If at the beginning of this year, someone had told you that in September, South Korean President Moon Jae-in would be meeting his North Korean counterpart, Kim Jong Un, for the fifth-ever inter-Korean summit, it might have seemed far-fetched. But this is indeed where the remarkable diplomatic momentum of 2018 is heading.
Kim and Moon will meet for their third meeting—recall that their first meeting in April was the third overall inter-Korean summit—in September. The meeting was announced in a press statement following joint high-level inter-Korean talks on the North Korean side of the Joint Security Area in Panmunjom, the site of the April 27 summit. “The South and the North agreed to hold the scheduled Inter-Korean Summit within September in Pyongyang,” the statement noted.
The two leaders have not met since an impromptu encounter in the Demilitarized Zone separating the two Koreas in the immediate aftermath of U.S. President Donald J. Trump’s decision to call off a then-scheduled summit between himself and Kim. After the inter-Korean meeting, diplomacy found its way back on track and Trump met Kim on June 12.
The upcoming inter-Korean summit may be more difficult for Moon than the first two encounters with Kim. The two leaders will take stock of the implementation of the April 27 declaration they jointly made at Panmunjom. While much Western commentary has focused on section 3, subsection 4 of that agreement—the clause focused on the “complete denuclearization of the Korean Peninsula”—the bulk of the Panmunjom declaration makes reference to inter-Korean activities and rapprochement.
Since the April meeting—and even in the months before, beginning with the initial inter-Korean diplomacy this year during the PyeongChang Winter Olympics—inter-Korean activities have intensified.

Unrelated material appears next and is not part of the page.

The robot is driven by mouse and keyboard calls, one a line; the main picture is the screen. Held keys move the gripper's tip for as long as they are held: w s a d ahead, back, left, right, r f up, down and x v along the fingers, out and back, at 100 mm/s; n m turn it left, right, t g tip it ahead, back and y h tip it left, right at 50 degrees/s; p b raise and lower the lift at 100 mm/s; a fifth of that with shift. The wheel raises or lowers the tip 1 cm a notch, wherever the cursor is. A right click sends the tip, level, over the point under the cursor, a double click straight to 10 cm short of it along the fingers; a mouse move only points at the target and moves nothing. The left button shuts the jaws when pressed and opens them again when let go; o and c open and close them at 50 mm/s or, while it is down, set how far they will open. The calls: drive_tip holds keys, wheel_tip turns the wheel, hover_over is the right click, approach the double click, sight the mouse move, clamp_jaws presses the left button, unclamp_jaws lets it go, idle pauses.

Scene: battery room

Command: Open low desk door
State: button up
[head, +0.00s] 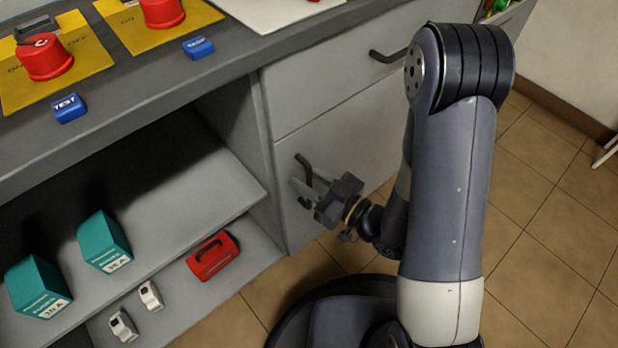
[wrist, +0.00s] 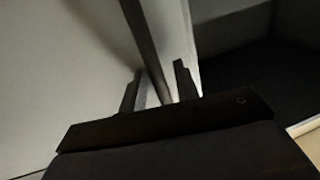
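The low desk door (head: 345,135) is a pale grey panel under a drawer front and looks shut. Its dark bar handle (head: 304,163) stands near the door's left edge. My gripper (head: 308,188) is at the lower part of this handle, with its fingers apart. In the wrist view, the handle (wrist: 142,40) runs down between the two fingers of my gripper (wrist: 158,88). A gap shows between the handle and the right finger; I cannot tell whether the left finger touches it. My wrist hides the handle's lower end there.
Open shelves left of the door hold teal boxes (head: 104,243), a red case (head: 212,256) and small white devices (head: 150,295). Red knobs on yellow plates (head: 110,75) and blue TEST blocks (head: 69,108) are on the desk top. Tiled floor (head: 545,200) is clear at right.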

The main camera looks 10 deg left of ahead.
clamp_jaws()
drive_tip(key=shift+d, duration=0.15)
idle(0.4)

Everything from sports exchanges to military-military confidence-building to even magician exchanges have taken place. Inter-Korean family reunions are scheduled for this month.
South Korea, in particular, has been keen to push on with any and all kinds of inter-Korean activities except those prohibited by United Nations Security Council sanctions. After North Korea’s unprecedented pace of ballistic missile and nuclear testing in 2016 and 2017, the international sanctions regime has been especially broad, meaning that the economic promises Moon allowed Kim a glimpse of in April have not materialized—and won’t materialize anytime soon without North Korean progress on disarmament.
In the meantime, North Korean propaganda has gradually emphasized sanctions relief, pointing to its good faith implementation of parts of the June 12 Singapore declaration, agreed by Kim and Trump. Pyongyang has pointed to its moratorium on the testing of nuclear devices and intercontinental-range ballistic missiles, its dismantlement of a liquid propellant engine test stand at the Sohae Satellite Launching Station, and its handing over of 55 sets of Korean War-era U.S. troop remains to the United States. But still, Washington remains disinterested in sanctions relief, with U.S. Secretary of State Mike Pompeo recently chiding Beijing and Moscow over sanctions implementation.
On the surface, the inter-Korean momentum appears solid, but don’t be surprised if Kim tells Moon that the bill has come due when the two of them meet in Pyongyang next month. Moon will also be under pressure to address the issue of “complete denuclearization” with Kim in Pyongyang, especially amid a series of recent reports suggesting that even as North Korea has held to its self-imposed moratoria on missile and nuclear testing, it has not ceased the production of missile materials and ballistic missiles.